▸ PROBLEM REQUIREMENTS: Images are not part of the copy; transcribe all the data exactly.

## BEGIN

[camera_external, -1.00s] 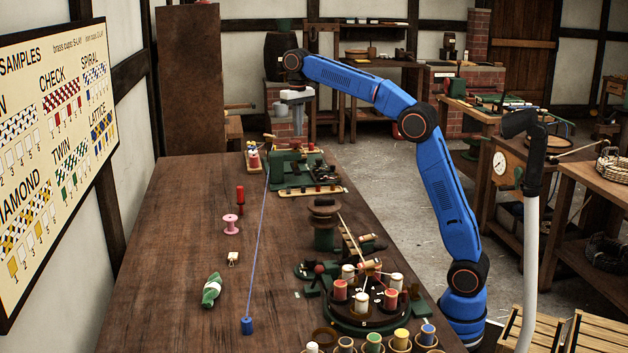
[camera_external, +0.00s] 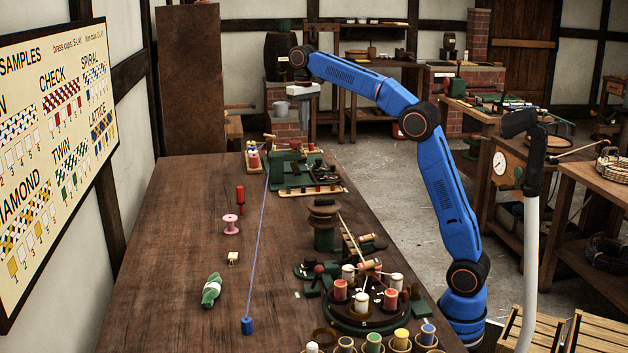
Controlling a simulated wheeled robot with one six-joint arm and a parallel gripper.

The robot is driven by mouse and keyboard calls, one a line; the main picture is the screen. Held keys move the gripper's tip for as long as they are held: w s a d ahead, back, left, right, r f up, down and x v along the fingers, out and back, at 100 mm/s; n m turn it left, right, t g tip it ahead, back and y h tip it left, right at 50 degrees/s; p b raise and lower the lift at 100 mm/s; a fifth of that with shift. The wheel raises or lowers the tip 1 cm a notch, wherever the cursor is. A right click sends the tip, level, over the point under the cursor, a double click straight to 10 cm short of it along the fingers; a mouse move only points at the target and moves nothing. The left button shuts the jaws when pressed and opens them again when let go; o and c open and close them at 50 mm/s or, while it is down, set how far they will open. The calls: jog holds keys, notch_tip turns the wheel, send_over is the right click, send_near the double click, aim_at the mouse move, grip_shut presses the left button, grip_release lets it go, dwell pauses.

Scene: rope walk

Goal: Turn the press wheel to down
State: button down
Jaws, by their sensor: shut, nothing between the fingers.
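I cannot pick out the press wheel for certain at this size. A green machine (camera_external: 287,168) with dark and red parts stands on the far end of the long brown bench. My gripper (camera_external: 303,112) hangs from the end of my blue arm, pointing down, above and behind that machine as seen in the picture. It is shut and empty, and I see no contact with anything. Its fingertips are small and hard to tell from the brick behind.
A dark turntable (camera_external: 352,318) with several bobbins stands at the bench's near right. A blue cord runs to a blue weight (camera_external: 247,325). A pink spool (camera_external: 230,224) stands at left. The bench's left side is mostly clear.

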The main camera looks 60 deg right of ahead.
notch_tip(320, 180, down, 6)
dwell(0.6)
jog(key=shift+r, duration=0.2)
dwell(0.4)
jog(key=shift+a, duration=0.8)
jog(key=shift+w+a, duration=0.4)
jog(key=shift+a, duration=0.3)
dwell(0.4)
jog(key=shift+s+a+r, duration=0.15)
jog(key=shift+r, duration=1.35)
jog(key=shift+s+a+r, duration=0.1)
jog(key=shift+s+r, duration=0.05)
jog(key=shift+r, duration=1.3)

## END

▸ THE ANSWER:
[camera_external, -1.00s] 
[camera_external, +0.00s] 
Controlling a simulated wheeled robot with one six-joint arm and a parallel gripper.

The robot is driven by mouse and keyboard calls, one a line; the main picture is the screen. Held keys move the gripper's tip for as long as they are held: w s a d ahead, back, left, right, r f up, down and x v along the fingers, out and back, at 100 mm/s; n m turn it left, right, t g tip it ahead, back and y h tip it left, right at 50 degrees/s; p b raise and lower the lift at 100 mm/s; a fifth of that with shift. The wheel raises or lowers the tip 1 cm a notch, wherever the cursor is. A right click sends the tip, level, over the point under the cursor, a double click straight to 10 cm short of it along the fingers; a mouse move only points at the target and moves nothing. The left button shuts the jaws when pressed and opens them again when let go; o and c open and close them at 50 mm/s or, while it is down, set how far they will open. The calls: jog holds keys, notch_tip turns the wheel, send_over is the right click, send_near the double click, aim_at the mouse move, grip_shut presses the left button, grip_release lets it go, dwell pauses.

Scene: rope walk

Goal: Turn the press wheel to down
State: button down
Jaws, by their sensor: shut, nothing between the fingers.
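I cannot pick out the press wheel for certain at this size. A green machine (camera_external: 287,168) with dark and red parts stands on the far end of the long brown bench. My gripper (camera_external: 303,112) hangs from the end of my blue arm, pointing down, above and behind that machine as seen in the picture. It is shut and empty, and I see no contact with anything. Its fingertips are small and hard to tell from the brick behind.
A dark turntable (camera_external: 352,318) with several bobbins stands at the bench's near right. A blue cord runs to a blue weight (camera_external: 247,325). A pink spool (camera_external: 230,224) stands at left. The bench's left side is mostly clear.

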The main camera looks 60 deg right of ahead.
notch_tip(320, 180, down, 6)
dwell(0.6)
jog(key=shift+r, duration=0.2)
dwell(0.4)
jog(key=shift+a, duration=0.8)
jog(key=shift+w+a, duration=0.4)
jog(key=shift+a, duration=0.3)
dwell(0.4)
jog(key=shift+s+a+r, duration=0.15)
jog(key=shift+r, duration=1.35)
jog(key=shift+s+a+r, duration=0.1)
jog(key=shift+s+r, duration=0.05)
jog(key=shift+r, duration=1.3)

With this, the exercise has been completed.